§ **REQUIREMENTS**: Output every entry exactly as written.

§ **DATA PROVIDED**:
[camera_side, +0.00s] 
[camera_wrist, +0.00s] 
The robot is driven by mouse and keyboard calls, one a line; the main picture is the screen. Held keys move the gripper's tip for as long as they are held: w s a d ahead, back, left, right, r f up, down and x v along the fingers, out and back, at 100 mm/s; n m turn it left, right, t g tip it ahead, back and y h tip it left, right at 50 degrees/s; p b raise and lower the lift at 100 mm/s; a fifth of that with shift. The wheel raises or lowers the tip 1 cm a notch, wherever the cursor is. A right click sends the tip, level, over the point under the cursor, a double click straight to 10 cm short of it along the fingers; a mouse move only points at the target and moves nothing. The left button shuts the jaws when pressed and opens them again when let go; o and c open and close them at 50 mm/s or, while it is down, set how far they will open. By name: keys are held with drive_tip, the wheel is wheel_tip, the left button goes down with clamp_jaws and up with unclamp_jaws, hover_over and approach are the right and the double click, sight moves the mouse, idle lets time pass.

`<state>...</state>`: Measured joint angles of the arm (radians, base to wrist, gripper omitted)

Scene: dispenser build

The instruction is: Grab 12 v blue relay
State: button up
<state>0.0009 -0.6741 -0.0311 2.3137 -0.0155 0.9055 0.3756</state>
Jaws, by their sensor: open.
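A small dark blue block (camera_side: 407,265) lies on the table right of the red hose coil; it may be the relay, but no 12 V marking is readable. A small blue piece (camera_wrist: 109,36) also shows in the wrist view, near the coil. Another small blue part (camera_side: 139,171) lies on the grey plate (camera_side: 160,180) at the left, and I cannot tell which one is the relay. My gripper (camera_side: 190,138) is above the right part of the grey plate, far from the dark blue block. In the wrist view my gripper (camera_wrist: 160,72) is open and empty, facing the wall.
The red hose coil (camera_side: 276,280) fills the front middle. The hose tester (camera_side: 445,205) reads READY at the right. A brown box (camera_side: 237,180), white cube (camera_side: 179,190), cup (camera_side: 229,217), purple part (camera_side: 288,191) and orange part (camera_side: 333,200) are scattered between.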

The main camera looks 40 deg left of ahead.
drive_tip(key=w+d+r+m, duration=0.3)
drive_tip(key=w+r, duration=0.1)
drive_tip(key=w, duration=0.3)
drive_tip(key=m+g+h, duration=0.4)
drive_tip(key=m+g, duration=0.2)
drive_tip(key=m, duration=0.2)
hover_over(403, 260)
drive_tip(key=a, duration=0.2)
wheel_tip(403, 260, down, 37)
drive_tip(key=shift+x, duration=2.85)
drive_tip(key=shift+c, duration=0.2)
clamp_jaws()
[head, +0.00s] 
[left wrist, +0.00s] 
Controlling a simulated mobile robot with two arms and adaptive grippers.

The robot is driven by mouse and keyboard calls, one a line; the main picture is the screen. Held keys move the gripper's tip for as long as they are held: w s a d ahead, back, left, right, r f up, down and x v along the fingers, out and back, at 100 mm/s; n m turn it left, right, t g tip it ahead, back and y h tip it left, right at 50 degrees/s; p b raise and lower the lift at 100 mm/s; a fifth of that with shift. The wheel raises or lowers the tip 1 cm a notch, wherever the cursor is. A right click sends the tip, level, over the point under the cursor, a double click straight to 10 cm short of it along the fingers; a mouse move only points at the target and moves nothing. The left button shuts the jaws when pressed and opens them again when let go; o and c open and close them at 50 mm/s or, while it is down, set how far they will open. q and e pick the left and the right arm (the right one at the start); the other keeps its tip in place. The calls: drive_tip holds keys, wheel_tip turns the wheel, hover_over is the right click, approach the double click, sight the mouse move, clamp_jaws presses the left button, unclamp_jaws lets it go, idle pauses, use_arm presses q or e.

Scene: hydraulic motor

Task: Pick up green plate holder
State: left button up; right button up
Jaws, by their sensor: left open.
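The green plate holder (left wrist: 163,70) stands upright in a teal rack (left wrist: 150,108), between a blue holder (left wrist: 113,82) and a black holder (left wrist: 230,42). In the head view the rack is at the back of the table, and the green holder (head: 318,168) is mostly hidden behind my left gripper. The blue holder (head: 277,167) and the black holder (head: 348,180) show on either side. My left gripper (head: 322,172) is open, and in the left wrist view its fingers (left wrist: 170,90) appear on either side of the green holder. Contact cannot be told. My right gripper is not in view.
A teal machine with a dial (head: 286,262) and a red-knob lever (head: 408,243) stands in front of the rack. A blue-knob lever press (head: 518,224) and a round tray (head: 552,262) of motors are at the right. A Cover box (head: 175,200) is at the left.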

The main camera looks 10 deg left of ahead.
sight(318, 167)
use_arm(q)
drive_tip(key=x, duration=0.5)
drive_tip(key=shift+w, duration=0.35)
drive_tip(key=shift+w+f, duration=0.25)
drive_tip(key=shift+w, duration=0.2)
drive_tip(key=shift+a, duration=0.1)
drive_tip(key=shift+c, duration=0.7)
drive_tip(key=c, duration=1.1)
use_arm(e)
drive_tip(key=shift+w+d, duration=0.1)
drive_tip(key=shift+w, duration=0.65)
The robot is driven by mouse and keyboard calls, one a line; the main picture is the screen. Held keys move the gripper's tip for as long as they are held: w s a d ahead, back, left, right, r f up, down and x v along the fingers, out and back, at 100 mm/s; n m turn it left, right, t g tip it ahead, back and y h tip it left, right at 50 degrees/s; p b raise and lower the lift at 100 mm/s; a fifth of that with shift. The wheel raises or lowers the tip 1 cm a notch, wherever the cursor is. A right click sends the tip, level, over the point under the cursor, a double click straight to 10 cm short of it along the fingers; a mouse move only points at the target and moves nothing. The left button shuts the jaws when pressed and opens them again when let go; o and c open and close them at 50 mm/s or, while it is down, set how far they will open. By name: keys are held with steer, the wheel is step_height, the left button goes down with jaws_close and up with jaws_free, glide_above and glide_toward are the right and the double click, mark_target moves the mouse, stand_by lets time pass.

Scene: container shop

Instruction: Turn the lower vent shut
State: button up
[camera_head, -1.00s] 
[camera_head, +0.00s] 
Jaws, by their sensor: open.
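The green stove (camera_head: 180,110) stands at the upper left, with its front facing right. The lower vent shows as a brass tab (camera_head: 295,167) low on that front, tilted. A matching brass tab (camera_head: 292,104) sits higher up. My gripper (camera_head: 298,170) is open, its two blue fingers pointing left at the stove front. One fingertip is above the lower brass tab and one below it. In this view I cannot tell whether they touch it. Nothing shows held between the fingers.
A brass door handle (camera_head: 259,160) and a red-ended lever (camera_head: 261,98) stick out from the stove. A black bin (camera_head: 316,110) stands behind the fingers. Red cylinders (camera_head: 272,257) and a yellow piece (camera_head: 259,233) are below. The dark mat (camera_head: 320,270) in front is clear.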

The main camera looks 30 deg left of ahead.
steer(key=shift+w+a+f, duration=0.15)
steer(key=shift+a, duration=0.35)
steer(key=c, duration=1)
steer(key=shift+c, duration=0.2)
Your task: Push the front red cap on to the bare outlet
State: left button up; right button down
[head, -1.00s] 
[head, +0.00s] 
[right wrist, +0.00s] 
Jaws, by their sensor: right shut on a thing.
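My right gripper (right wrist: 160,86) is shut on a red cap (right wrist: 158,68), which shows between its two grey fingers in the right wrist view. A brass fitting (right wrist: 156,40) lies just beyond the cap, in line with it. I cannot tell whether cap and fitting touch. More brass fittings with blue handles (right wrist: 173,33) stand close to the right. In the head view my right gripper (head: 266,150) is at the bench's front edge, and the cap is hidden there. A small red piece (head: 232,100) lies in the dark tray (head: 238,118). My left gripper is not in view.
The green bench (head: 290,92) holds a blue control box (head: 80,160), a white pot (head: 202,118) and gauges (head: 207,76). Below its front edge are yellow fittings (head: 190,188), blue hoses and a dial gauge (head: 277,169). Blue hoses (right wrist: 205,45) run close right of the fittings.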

§ **ANSWER FOR THE TASK**:
[camera_side, +0.00s] 
[camera_wrist, +0.00s] 
The robot is driven by mouse and keyboard calls, one a line; the main picture is the screen. Held keys move the gripper's tip for as long as they are held: w s a d ahead, back, left, right, r f up, down and x v along the fingers, out and back, at 100 mm/s; n m turn it left, right, t g tip it ahead, back and y h tip it left, right at 50 degrees/s; p b raise and lower the lift at 100 mm/s; a fifth of that with shift. The wheel raises or lowers the tip 1 cm a notch, wherever the cursor is. A right click sends the tip, level, over the point under the cursor, a double click straight to 10 cm short of it along the fingers; a mouse move only points at the target and moves nothing. The left button shuts the jaws when pressed and opens them again when let go; o and c open and close them at 50 mm/s or, while it is down, set how far they will open. By name: keys are held with drive_tip, the wheel is wheel_tip, the left button goes down with clamp_jaws and up with unclamp_jaws, hover_over and approach are the right and the double click, sight moves the mouse, idle lets time pass.

`<state>...</state>`: Measured joint angles of the arm (radians, base to wrist, gripper omitted)

Scene: dispenser build

The instruction is: Grab 12 v blue relay
State: button up
<state>0.0009 -0.6741 -0.0311 2.3137 -0.0155 0.9055 0.3756</state>
Jaws, by their sensor: open.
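A small dark blue block (camera_side: 407,265) lies on the table right of the red hose coil; it may be the relay, but no 12 V marking is readable. A small blue piece (camera_wrist: 109,36) also shows in the wrist view, near the coil. Another small blue part (camera_side: 139,171) lies on the grey plate (camera_side: 160,180) at the left, and I cannot tell which one is the relay. My gripper (camera_side: 190,138) is above the right part of the grey plate, far from the dark blue block. In the wrist view my gripper (camera_wrist: 160,72) is open and empty, facing the wall.
The red hose coil (camera_side: 276,280) fills the front middle. The hose tester (camera_side: 445,205) reads READY at the right. A brown box (camera_side: 237,180), white cube (camera_side: 179,190), cup (camera_side: 229,217), purple part (camera_side: 288,191) and orange part (camera_side: 333,200) are scattered between.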

The main camera looks 40 deg left of ahead.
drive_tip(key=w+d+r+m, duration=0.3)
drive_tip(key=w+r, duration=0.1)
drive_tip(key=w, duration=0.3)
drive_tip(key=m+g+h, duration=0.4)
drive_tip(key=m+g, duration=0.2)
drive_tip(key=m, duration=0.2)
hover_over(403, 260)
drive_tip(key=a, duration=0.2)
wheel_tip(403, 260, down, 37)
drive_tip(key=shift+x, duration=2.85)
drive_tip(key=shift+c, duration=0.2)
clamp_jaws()
[head, +0.00s] 
[left wrist, +0.00s] 
Controlling a simulated mobile robot with two arms and adaptive grippers.

The robot is driven by mouse and keyboard calls, one a line; the main picture is the screen. Held keys move the gripper's tip for as long as they are held: w s a d ahead, back, left, right, r f up, down and x v along the fingers, out and back, at 100 mm/s; n m turn it left, right, t g tip it ahead, back and y h tip it left, right at 50 degrees/s; p b raise and lower the lift at 100 mm/s; a fifth of that with shift. The wheel raises or lowers the tip 1 cm a notch, wherever the cursor is. A right click sends the tip, level, over the point under the cursor, a double click straight to 10 cm short of it along the fingers; a mouse move only points at the target and moves nothing. The left button shuts the jaws when pressed and opens them again when let go; o and c open and close them at 50 mm/s or, while it is down, set how far they will open. q and e pick the left and the right arm (the right one at the start); the other keeps its tip in place. The calls: drive_tip holds keys, wheel_tip turns the wheel, hover_over is the right click, approach the double click, sight the mouse move, clamp_jaws presses the left button, unclamp_jaws lets it go, idle pauses, use_arm presses q or e.

Scene: hydraulic motor

Task: Pick up green plate holder
State: left button up; right button up
Jaws, by their sensor: left open.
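The green plate holder (left wrist: 163,70) stands upright in a teal rack (left wrist: 150,108), between a blue holder (left wrist: 113,82) and a black holder (left wrist: 230,42). In the head view the rack is at the back of the table, and the green holder (head: 318,168) is mostly hidden behind my left gripper. The blue holder (head: 277,167) and the black holder (head: 348,180) show on either side. My left gripper (head: 322,172) is open, and in the left wrist view its fingers (left wrist: 170,90) appear on either side of the green holder. Contact cannot be told. My right gripper is not in view.
A teal machine with a dial (head: 286,262) and a red-knob lever (head: 408,243) stands in front of the rack. A blue-knob lever press (head: 518,224) and a round tray (head: 552,262) of motors are at the right. A Cover box (head: 175,200) is at the left.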

The main camera looks 10 deg left of ahead.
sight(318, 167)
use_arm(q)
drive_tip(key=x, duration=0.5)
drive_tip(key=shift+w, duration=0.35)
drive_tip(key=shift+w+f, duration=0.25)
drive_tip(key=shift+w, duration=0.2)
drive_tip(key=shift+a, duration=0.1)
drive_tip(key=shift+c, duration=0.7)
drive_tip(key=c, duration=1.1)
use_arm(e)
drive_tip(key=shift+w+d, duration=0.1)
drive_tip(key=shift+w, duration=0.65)
The robot is driven by mouse and keyboard calls, one a line; the main picture is the screen. Held keys move the gripper's tip for as long as they are held: w s a d ahead, back, left, right, r f up, down and x v along the fingers, out and back, at 100 mm/s; n m turn it left, right, t g tip it ahead, back and y h tip it left, right at 50 degrees/s; p b raise and lower the lift at 100 mm/s; a fifth of that with shift. The wheel raises or lowers the tip 1 cm a notch, wherever the cursor is. A right click sends the tip, level, over the point under the cursor, a double click straight to 10 cm short of it along the fingers; a mouse move only points at the target and moves nothing. The left button shuts the jaws when pressed and opens them again when let go; o and c open and close them at 50 mm/s or, while it is down, set how far they will open. By name: keys are held with steer, the wheel is step_height, the left button goes down with jaws_close and up with jaws_free, glide_above and glide_toward are the right and the double click, mark_target moves the mouse, stand_by lets time pass.

Scene: container shop

Instruction: Turn the lower vent shut
State: button up
[camera_head, -1.00s] 
[camera_head, +0.00s] 
Jaws, by their sensor: open.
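The green stove (camera_head: 180,110) stands at the upper left, with its front facing right. The lower vent shows as a brass tab (camera_head: 295,167) low on that front, tilted. A matching brass tab (camera_head: 292,104) sits higher up. My gripper (camera_head: 298,170) is open, its two blue fingers pointing left at the stove front. One fingertip is above the lower brass tab and one below it. In this view I cannot tell whether they touch it. Nothing shows held between the fingers.
A brass door handle (camera_head: 259,160) and a red-ended lever (camera_head: 261,98) stick out from the stove. A black bin (camera_head: 316,110) stands behind the fingers. Red cylinders (camera_head: 272,257) and a yellow piece (camera_head: 259,233) are below. The dark mat (camera_head: 320,270) in front is clear.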

The main camera looks 30 deg left of ahead.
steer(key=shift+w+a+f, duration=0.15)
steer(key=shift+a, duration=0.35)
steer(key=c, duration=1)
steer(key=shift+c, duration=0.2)
Your task: Push the front red cap on to the bare outlet
State: left button up; right button down
[head, -1.00s] 
[head, +0.00s] 
[right wrist, +0.00s] 
Jaws, by their sensor: right shut on a thing.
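My right gripper (right wrist: 160,86) is shut on a red cap (right wrist: 158,68), which shows between its two grey fingers in the right wrist view. A brass fitting (right wrist: 156,40) lies just beyond the cap, in line with it. I cannot tell whether cap and fitting touch. More brass fittings with blue handles (right wrist: 173,33) stand close to the right. In the head view my right gripper (head: 266,150) is at the bench's front edge, and the cap is hidden there. A small red piece (head: 232,100) lies in the dark tray (head: 238,118). My left gripper is not in view.
The green bench (head: 290,92) holds a blue control box (head: 80,160), a white pot (head: 202,118) and gauges (head: 207,76). Below its front edge are yellow fittings (head: 190,188), blue hoses and a dial gauge (head: 277,169). Blue hoses (right wrist: 205,45) run close right of the fittings.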

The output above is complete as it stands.